Nokia’s Risky Lumia Strategy
I had some more thoughts on Nokia’s entire strategy with gutting Symbian and Meego and switching everything to Windows Phone and their Lumia handsets. It is related to Tomi Ahonen’s excellent post about how Nokia Lumia handsets are not being sold by operators.
There is clearly a perception that the Lumia 800 is a “flagship” device. Especially for consumers who haven’t heard much from Nokia lately under than about Lumia. That’s not entirely true as Nokia has also been pushing their Asha devices. I find them quite compelling from a form, functionality, and pricing standpoint (especially the Asha 302). I’d buy one if they were sold in the US, which, sadly, they’re not.
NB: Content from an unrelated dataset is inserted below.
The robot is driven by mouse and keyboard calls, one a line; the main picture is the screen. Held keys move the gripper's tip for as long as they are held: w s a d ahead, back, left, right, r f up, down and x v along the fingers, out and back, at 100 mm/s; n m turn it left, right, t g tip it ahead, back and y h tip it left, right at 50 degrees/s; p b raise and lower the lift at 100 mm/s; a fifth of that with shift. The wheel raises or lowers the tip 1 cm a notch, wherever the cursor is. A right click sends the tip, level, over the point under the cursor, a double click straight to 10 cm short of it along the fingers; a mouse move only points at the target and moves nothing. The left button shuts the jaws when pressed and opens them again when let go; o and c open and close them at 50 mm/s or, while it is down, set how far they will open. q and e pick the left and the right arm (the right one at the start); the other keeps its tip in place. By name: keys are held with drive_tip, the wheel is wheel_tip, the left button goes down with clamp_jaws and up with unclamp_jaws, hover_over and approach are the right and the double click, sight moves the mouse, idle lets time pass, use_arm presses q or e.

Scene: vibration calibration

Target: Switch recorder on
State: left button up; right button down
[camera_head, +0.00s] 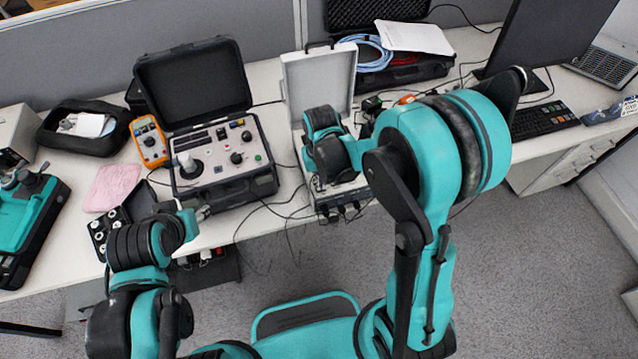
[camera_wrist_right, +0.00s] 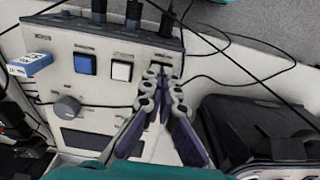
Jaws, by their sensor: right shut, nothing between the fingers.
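The recorder, a light-grey cased unit with its lid (camera_head: 318,82) raised, stands mid-table in the head view; my right arm hides most of its panel. In the right wrist view its panel (camera_wrist_right: 110,105) shows a blue button (camera_wrist_right: 85,64), a white button (camera_wrist_right: 122,70), a knob (camera_wrist_right: 67,107) and a blue plugged-in stick (camera_wrist_right: 30,65). My right gripper (camera_wrist_right: 161,70) is shut and empty, its tips over the panel's right end beside the white button, by a small dark switch partly hidden by them. Contact is unclear. My left gripper (camera_head: 202,213) is near the black case's front corner; its fingers are unclear.
An open black instrument case (camera_head: 222,165) stands left of the recorder, close beside my right gripper. Cables plug into the recorder's edge and trail over the table front. An orange multimeter (camera_head: 149,141), a pink cloth (camera_head: 112,187) and a keyboard (camera_head: 540,118) lie farther off.

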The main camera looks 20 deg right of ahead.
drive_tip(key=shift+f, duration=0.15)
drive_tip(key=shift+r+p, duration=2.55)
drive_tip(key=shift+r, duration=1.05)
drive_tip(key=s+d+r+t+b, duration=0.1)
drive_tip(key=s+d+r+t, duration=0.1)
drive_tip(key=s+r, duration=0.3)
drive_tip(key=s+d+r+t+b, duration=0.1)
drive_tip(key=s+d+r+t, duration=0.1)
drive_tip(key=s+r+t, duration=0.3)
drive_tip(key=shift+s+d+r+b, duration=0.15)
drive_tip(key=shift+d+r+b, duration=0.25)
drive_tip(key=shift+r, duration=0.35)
Anyway, Tomi’s assertion in his article–which I agree with, by the way–is that people expecting certain features to be present in “flagship” devices will be truly disappointed when they pick up a Lumia device, either immediately or shortly after they take it home. In fact, even in its current iteration (7.5 “Mango”), Windows Phone seems a bit like iPhone 1.0, which also lacked many smartphone features. That didn’t stop people from buying it in bucketloads.
Personally, I think Windows Phone 7 is targeted at people upgrading from featurephones, which don’t have a lot of the features that are missing on Windows Phone. People who aren’t accustomed to “smartphone” features aren’t going to notice those features are missing, thus may not complain and return the device.
This highlights just how risky Nokia’s strategy truly is. They gutted their high-end phones (Symbian, Meego, etc) and opted to replace it with an yet-unproven “smartphone lite.” Meanwhile, the rest of the market is clearly pushing towards smarter phones, not dumber ones.